Percy Grainger-The Annunciation Carol

Percy Grainger's relationship with the saxophone was both joyous and far-reaching. He included the saxophone (sometimes singly, other times within a complete family) in many of his orchestral, chamber, band and solo works. Grainger was convinced of the ideal musical qualities of the saxophone from his very first encounter with the instrument. In a 1943 round letter to his friends, he reminisced:

Around 1904, Balfour Gardiner & I heard our first sax-reed (a tenor) near Frome, Somerset. A man in a country band played one to us. And I knew then & there that I was hearing the world's finest wind-tone-tool - the most voice-like, the most mankind-typed.

His enthusiasm was such that he owned both a soprano and baritone, and he enlisted in a World War I armed forces band playing the soprano saxophone! His extensive public writing about the saxophone was effusive in praise, extolling its virtues to the highest degree. A typical example comes from the preface to Lincolnshire Posy, inwhich Grainger asserts: "...to my ears the saxophone is the most expressive of all wind instruments (the one closest to the human voice. And surely all musical instruments should be rated according to their tonal closeness to man's own voice!..."

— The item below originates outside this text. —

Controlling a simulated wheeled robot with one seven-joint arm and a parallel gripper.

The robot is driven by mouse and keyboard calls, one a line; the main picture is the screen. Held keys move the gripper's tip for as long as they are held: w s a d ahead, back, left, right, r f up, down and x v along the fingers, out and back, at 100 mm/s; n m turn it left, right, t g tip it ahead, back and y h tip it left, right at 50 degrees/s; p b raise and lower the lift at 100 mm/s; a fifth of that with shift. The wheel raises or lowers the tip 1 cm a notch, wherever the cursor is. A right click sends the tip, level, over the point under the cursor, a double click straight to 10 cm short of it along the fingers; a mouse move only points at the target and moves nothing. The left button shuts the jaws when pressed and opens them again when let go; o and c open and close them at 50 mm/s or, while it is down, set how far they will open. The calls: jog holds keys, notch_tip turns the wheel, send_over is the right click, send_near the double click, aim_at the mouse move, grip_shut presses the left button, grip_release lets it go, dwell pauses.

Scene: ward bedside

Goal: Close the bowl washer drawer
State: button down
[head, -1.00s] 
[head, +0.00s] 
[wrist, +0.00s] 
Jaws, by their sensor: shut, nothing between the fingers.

Grainger was especially interested in the sonority of families of instruments, and his particular favorite was the family of saxophones. For many years he wanted to write for saxophone ensemble, but was unable to find an appropriate group to try out his works. In the summer of 1943 Grainger had a particularly strong and interested group with which to work, and he enthusiastically wrote out saxophone ensemble parts to many of his own arrangements and original settings.

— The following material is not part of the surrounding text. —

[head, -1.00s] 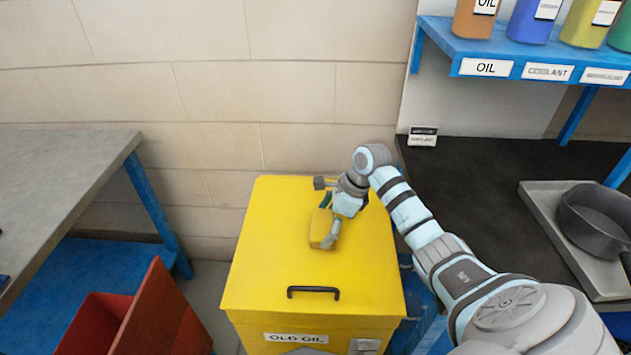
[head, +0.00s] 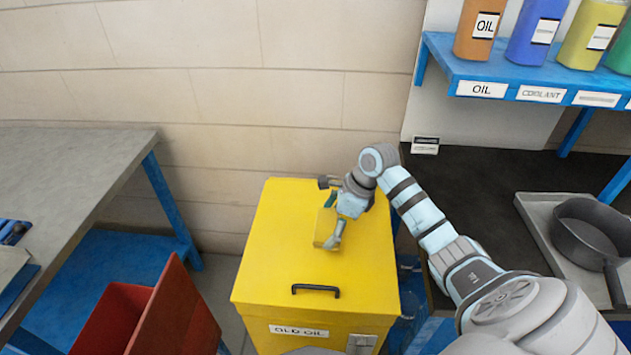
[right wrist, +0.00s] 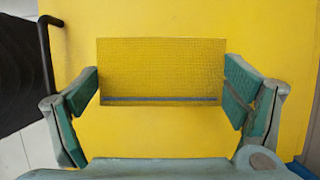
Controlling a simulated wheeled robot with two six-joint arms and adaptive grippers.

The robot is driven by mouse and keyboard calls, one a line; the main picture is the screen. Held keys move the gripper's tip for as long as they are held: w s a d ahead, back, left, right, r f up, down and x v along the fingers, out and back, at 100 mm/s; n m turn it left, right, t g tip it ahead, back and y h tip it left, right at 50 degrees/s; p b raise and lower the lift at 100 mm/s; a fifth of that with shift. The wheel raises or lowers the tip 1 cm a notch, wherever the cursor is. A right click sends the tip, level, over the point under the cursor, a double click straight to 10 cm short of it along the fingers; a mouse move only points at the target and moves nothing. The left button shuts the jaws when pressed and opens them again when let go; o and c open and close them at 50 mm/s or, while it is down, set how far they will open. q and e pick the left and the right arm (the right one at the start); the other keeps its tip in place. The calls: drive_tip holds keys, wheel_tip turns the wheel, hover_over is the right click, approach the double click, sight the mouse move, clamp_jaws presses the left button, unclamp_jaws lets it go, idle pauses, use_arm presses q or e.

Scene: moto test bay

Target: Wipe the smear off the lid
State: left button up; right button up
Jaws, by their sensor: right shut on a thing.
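The yellow lid (head: 280,235) tops a yellow bin labelled OLD OIL and has a black handle (head: 316,288) near its front edge. My right gripper (head: 328,234) is over the middle of the lid, shut on a yellow block-like pad (head: 322,230). In the right wrist view the textured pad (right wrist: 160,70) sits between the two green-lined fingers, with a thin dark line along its lower edge. It is at or close to the lid; contact is hard to tell. No smear can be made out; the arm and pad hide part of the lid. My left gripper is not in view.
An open red bin (head: 160,315) stands left of the yellow bin, beside a grey bench (head: 85,165). At right, a dark worktop (head: 480,190) carries a tray with a black pan (head: 590,232). A blue shelf (head: 515,80) above it holds coloured bottles. A wall stands behind.

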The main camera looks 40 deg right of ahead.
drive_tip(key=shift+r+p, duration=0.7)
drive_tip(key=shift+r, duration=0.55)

The Annunciation Carol (English Gothic Music) is Grainger's vigorous setting of the 13th century English tune Angelus ad Virginem. It is one of a series of works for full wind band which can also be played individually and separately by choirs of saxophones, clarinets or brass. Other works in this series include The Immovable Do and Ye Banks and Braes O' Bonnie Doon.

This version of The Annunciation Carol was written by Grainger on May 19, 1942 in Springfield, Missouri. This is an unedited edition. All of Grainger's markings and indications as originally found on the parts and the score have been retained. Nothing has been added or deleted. It is my hope that the unique flavor and quality of Grainger's writing is maintained, and that players today will imbue the music with the spirit and enjoyment for which Grainger was known.